La justicia es ciega, tal y como nos la pinta su tradicional alegoría, y por eso la Constitución prohíbe a los jueces en su artículo 127 militar en partidos o sindicatos. Eso no hace que, mortales ellos también, carezcan de un sesgo ideológico y de afinidades políticas más o menos evidentes: llevan los ojos vendados, pero en ocasiones escudriñan por debajo de la banda. Las asociaciones profesionales sí les están permitidas, y gracias a ellas podemos intuir que el barco de la magistratura se escora peligrosamente muy a estribor. Ese y no otro motivo es el que lleva al Partido Popular a proponer ahora que los jueces elijan a los jueces, pretendiendo hacernos creer que eso sería lo verdaderamente democrático, cuando lo único que demuestran una y otra vez es que, si no ganan ellos, las reglas no les sirven. Que un cuerpo se elija a sí mismo no es democracia, es un Estado corporativo, y ya sabemos a quiénes les gustaba el corporativismo de una "democracia orgánica".

La justicia es ciega y además lleva una espada en la mano, y a nadie parece ocurrírsele lo peligrosa que puede resultar una persona armada que no ve a dónde apunta. En su penúltima pirueta, el CGPJ propone suplir las vacantes de la Sala de lo Contencioso-administrativo del Tribunal Supremo con jueces de la Sala de lo Militar, que tenemos la suerte de que en democracia "no-orgánica", a falta de consejos de guerra, andan menos atareados. Esos jueces militares, en comisión de servicios, serían los encargados, por ejemplo, de dictar sentencia sobre los indultos a los presos del Procés, como si los indultos no fueran una prerrogativa del poder ejecutivo y la ley que los regula no limitara los casos "no indultables" a los carentes de condena firme o reincidentes, salvo excepción de conveniencia pública. Si el máximo tribunal no hubiera declarado inconstitucional el Estatuto de Autonomía de Catalunya de 2006 porque no le gustaron palabras como "Nación" o "realidad nacional", tal vez no habríamos tenido estos presos condenados por sedición (según la RAE la sedición es un alzamiento "colectivo y violento" contra la autoridad establecida, aunque nuestro ordenamiento jurídico prefirió sustituir el adjetivo violento por el más vaporoso "tumultuario", que solo remite a alboroto y confusión). Ahora el caso podría volver a ser considerado por autoridades militares, que ya sabemos que son poco amigos de alborotos a no ser que los provoquen ellos mismos.

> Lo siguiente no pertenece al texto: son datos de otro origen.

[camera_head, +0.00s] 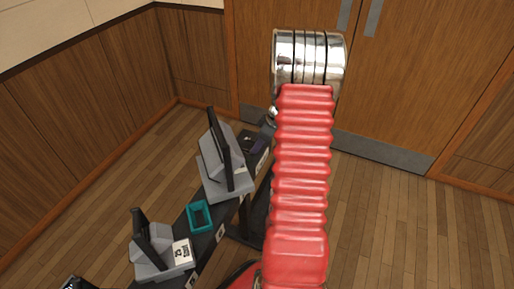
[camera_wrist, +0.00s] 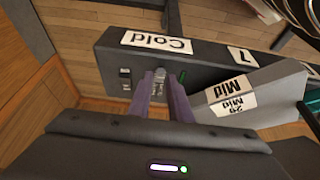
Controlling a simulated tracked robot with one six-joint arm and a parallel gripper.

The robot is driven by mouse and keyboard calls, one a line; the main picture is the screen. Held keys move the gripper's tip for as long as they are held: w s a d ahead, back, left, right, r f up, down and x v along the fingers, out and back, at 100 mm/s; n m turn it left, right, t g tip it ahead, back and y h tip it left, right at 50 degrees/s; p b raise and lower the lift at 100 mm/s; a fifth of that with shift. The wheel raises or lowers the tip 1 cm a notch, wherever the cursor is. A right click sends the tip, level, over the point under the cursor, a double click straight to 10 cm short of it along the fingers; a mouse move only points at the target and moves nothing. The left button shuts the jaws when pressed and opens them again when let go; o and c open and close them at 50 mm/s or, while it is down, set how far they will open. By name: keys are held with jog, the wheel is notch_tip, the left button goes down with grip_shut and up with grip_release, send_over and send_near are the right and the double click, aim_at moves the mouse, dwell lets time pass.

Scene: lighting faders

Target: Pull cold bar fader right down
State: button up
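The cold bar fader is on the dark console marked by the "Cold" label (camera_wrist: 157,42) in the wrist view. Its small silver-grey knob (camera_wrist: 156,80) appears between the purple fingertips of my gripper (camera_wrist: 161,82). The fingers are a small way apart. I cannot tell whether both touch the knob. The slot is largely hidden by the fingers.
Beside the fader is a grey wedge-shaped unit (camera_wrist: 262,92) with "Mid" labels. In the head view, grey units with black upright levers (camera_head: 219,147) and a teal open frame (camera_head: 199,216) stand along the dark console. Wooden floor (camera_head: 385,210) is clear at right.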

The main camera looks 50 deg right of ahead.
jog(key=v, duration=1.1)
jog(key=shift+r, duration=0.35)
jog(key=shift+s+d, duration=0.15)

Lo que probablemente no se esté teniendo en cuenta es que precisamente la tal controvertida Nación surgió en su acepción política con la Revolución Francesa, y fue jurídicamente definida por Sièyes como "un cuerpo de asociados viviendo bajo la ley común", frente a otras jurisdicciones particulares como la eclesiástica o la militar. Durante el reinado de Isabel II fueron comunes en la España decimonónica los "gobiernos de espadones", nombre coloquial para aquellas figuras militares metidas en asuntos políticos. Dos siglos más tarde, aún tenemos que pedir que la espada de la Justicia no se convierta en espadón, y que sea ciega (ecuánime) pero que deje de una vez de dar palos de ciego.